In 1853 Gilman and White sailed for Europe as attachés of the American legation in St. Petersburg. While in Europe Gilman travelled in England, France, and Germany digesting stores of knowledge regarding European education. He spent the winter of 1855 attending lectures at the University of Berlin.
Near the end of 1855 Gilman returned to New Haven and Yale to accept employment with the Sheffield Scientific School. As chief administrator and secretary of the school's board of directors Gilman became a leading spokesman promoting instruction and research in science and technology. Demonstrating what was to become known as the "new education" in his writings and addresses, his experience with the Sheffield School was to set the tone of the rest of his career. While in this position Gilman came to know the geologist James Dwight Dana, whose biographer he subsequently became. At Dana's request he proposed a plan for the complete organization of a school of science. In this plan, published in 1856, Gilman acknowledged how far ahead Europe was in providing opportunities for the study of "science for its own sake" as well as training in the professions.
While at Yale Gilman became professor of physical geography and remained in that position until he left for the University of California. In spite of his duties, he found time to serve as school visitor for the New Haven Public Schools. He became active in a number of reforms, among which were the promotion and creation of a public high school in New Haven. Later he was made a member of the newly created Connecticut State Board of Education.
In 1872, following the election of Noah Porter to the presidency of Yale, Gilman accepted the presidency of the University of California. While in California he introduced improvements in spite of the obstacles interposed by the California legislature and those who wanted the university to become chiefly a school of agriculture. Gilman remembered his experience in California as "brief but significant" because he was there at a time "when it was important to show the distinction between a university and a polytechnic institute."

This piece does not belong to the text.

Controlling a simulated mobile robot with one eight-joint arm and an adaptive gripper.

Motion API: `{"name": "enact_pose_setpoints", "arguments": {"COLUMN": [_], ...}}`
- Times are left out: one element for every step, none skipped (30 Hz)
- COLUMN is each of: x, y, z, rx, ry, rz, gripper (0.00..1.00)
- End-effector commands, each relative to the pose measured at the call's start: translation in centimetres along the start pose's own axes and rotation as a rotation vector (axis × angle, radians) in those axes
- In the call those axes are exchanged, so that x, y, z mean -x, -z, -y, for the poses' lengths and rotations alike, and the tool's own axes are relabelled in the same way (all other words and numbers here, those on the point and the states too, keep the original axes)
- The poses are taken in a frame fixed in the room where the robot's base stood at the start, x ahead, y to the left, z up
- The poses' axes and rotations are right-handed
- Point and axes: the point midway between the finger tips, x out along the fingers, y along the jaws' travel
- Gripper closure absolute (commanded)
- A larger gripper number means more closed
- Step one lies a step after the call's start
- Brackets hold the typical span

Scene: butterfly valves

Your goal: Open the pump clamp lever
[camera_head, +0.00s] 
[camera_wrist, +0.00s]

Gilman's main career achievement was the creation and development of Johns Hopkins University, which grew out of the university bequest of Johns Hopkins, Baltimore financier. At Hopkins' death in 1874 the $3,500,000 bequest passed into the control of 12 trustees whom he had chosen seven years previously. The trustees sought the advice of three well known university presidents—Charles Eliot of Harvard, James B. Angell of Michigan, and Andrew White of Cornell—who agreed that Gilman should be president of this new undertaking.

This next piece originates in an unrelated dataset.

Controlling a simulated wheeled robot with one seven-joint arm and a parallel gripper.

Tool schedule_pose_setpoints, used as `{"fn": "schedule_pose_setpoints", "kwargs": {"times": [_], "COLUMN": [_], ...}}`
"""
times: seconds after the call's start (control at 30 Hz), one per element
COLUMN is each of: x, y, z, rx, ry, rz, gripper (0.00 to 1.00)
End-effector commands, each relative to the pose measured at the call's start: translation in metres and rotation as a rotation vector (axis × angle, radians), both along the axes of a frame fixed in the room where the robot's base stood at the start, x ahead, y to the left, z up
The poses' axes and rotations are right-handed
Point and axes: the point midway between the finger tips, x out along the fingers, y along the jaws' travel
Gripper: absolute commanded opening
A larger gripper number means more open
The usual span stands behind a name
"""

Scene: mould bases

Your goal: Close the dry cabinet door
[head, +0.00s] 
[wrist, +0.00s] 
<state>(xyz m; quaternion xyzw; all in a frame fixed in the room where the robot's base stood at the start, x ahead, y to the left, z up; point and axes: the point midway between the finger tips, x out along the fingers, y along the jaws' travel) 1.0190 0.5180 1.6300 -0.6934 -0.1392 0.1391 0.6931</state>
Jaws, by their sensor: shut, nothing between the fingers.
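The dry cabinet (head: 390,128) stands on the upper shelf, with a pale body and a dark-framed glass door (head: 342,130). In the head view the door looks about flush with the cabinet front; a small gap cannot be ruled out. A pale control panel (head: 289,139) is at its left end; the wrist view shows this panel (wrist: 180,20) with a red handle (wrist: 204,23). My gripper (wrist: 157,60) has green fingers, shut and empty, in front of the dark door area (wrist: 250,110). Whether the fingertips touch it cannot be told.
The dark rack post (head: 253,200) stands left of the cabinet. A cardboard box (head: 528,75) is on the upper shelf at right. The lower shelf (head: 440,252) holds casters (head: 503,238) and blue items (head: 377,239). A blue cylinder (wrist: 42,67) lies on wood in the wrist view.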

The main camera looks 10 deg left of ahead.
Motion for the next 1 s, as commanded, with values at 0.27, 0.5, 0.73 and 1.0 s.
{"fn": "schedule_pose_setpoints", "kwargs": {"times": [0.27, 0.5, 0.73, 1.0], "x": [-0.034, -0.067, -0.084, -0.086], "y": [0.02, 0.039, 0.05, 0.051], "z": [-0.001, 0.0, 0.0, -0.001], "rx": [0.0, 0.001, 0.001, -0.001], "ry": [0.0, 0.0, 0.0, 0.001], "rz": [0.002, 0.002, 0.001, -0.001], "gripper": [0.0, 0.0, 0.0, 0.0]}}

Gilman accepted the position in 1875 and spent the summer of that year in Europe seeking ideas and searching for a faculty. From the beginning his purpose, as well as that of the trustees, was to establish an institution, national in scope, where intellectual training would be of a higher order than that available in other American colleges and universities. In February 1876 Johns Hopkins University opened with a faculty of six well chosen men, aided by a number of younger associates. Part of the early success of Johns Hopkins was the method of choosing students to match the abilities of the faculty. Scholarships of $500 each were offered to 20 college graduates chosen by examination. Candidates for the degree of doctor of philosophy were to have as "severe a course of training as would be required at a German University."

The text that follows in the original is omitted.